WHAT IS NEEDED: Copy out each line that has "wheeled" in it.

PROVIDED RECORDS:
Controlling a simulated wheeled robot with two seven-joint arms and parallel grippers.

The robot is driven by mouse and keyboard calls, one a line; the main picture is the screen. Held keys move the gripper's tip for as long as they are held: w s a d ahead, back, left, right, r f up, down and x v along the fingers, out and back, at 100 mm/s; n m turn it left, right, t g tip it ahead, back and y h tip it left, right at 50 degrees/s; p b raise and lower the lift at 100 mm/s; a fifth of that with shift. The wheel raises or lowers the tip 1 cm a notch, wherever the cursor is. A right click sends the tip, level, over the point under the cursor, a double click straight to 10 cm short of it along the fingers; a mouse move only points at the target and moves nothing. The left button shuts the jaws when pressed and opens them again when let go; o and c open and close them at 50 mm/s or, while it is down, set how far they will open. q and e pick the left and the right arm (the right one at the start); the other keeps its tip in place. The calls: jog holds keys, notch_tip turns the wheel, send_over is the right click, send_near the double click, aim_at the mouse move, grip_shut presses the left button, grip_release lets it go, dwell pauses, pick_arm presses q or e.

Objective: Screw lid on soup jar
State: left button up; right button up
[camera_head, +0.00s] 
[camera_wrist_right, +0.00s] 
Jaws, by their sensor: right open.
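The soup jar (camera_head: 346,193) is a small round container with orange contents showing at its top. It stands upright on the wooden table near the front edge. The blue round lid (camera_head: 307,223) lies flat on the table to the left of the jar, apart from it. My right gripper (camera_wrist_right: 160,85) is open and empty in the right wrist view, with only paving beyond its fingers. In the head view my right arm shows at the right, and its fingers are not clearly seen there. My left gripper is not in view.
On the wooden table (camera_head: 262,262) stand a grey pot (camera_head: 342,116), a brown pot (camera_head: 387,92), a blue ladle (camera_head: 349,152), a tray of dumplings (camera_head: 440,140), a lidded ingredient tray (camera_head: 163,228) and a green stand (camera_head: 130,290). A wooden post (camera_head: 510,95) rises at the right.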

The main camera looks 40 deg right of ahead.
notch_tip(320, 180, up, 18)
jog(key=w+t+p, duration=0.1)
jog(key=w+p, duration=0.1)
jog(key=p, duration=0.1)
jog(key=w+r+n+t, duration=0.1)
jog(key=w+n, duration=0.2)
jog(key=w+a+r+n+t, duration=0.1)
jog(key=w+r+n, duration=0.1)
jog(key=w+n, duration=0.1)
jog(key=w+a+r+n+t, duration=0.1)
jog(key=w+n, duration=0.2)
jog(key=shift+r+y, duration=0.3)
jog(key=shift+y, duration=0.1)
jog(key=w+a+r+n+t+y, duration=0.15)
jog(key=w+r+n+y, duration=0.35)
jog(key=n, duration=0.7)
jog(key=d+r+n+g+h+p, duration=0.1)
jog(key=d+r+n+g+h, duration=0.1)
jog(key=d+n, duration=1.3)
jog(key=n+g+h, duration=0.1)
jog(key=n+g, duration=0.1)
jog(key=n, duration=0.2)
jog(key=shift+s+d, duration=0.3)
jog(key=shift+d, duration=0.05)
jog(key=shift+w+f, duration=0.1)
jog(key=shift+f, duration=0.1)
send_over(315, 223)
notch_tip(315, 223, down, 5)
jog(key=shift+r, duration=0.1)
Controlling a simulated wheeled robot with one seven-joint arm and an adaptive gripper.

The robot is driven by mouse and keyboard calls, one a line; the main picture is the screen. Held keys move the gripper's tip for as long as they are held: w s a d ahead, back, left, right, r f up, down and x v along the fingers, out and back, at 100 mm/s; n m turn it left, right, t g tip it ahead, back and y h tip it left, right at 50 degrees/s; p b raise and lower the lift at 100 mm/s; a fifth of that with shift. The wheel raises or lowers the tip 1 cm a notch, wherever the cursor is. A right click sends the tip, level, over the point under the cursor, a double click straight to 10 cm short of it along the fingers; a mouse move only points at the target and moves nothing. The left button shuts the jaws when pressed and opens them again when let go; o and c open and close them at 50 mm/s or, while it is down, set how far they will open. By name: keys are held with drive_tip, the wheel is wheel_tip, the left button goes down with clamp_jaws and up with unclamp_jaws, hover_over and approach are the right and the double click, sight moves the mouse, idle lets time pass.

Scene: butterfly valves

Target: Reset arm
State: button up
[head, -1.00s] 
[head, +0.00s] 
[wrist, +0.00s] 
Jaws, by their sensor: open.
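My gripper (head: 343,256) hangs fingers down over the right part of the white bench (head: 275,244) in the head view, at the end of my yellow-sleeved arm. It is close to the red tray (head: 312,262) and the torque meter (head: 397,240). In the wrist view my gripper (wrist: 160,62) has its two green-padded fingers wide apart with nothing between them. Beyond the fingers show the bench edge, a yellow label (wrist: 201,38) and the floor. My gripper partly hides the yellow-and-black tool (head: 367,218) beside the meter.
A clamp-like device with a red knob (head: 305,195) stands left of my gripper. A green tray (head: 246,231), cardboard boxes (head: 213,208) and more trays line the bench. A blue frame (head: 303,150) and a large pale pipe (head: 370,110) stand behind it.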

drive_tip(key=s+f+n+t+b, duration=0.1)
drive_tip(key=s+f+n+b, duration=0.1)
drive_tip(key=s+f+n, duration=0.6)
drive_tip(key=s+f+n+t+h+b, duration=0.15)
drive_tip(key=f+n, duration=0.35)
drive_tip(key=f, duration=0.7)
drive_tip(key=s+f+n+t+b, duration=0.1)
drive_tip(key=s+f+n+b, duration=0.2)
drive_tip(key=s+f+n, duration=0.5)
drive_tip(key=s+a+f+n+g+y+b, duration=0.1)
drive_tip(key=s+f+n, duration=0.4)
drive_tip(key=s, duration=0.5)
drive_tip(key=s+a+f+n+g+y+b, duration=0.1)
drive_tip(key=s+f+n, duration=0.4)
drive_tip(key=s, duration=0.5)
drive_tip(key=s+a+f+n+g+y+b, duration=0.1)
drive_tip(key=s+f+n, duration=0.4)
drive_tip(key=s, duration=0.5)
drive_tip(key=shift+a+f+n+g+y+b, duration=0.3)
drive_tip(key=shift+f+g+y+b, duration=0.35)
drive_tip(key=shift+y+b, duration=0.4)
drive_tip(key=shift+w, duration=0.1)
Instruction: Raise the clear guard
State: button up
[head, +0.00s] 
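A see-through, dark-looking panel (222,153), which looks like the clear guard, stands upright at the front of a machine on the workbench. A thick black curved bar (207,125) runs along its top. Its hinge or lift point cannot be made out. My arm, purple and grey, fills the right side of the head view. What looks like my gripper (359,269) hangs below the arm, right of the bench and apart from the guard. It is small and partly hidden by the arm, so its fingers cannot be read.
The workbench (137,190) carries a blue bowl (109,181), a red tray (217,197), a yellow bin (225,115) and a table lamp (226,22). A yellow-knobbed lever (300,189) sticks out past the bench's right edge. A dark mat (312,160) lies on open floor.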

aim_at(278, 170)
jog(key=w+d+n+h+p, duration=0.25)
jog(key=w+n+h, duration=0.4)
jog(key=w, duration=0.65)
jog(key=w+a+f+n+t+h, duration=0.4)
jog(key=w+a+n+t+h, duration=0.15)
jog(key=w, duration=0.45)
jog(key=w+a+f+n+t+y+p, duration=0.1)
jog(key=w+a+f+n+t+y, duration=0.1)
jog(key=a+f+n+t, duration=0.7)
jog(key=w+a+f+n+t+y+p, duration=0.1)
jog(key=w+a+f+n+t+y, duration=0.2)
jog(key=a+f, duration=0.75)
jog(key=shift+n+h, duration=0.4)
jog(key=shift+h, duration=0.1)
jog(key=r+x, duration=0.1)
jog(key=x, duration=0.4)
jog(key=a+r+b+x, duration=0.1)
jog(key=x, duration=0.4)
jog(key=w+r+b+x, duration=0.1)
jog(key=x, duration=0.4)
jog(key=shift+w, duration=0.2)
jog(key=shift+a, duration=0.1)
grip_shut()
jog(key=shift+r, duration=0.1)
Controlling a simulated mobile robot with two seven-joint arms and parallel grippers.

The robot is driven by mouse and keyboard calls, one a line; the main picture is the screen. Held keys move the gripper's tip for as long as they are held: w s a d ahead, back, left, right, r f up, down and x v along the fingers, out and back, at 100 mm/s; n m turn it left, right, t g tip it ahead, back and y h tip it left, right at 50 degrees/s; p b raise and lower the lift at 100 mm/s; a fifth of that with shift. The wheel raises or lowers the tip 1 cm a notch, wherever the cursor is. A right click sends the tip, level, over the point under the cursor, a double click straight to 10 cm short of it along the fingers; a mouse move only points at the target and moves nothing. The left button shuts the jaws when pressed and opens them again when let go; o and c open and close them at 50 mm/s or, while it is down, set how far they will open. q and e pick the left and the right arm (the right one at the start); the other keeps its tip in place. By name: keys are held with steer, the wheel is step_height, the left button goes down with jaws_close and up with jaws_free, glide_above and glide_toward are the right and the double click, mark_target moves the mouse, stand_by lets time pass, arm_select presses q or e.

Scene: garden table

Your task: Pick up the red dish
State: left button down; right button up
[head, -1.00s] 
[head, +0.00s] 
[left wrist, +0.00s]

REPLY:
Controlling a simulated wheeled robot with two seven-joint arms and parallel grippers.
Controlling a simulated wheeled robot with one seven-joint arm and an adaptive gripper.

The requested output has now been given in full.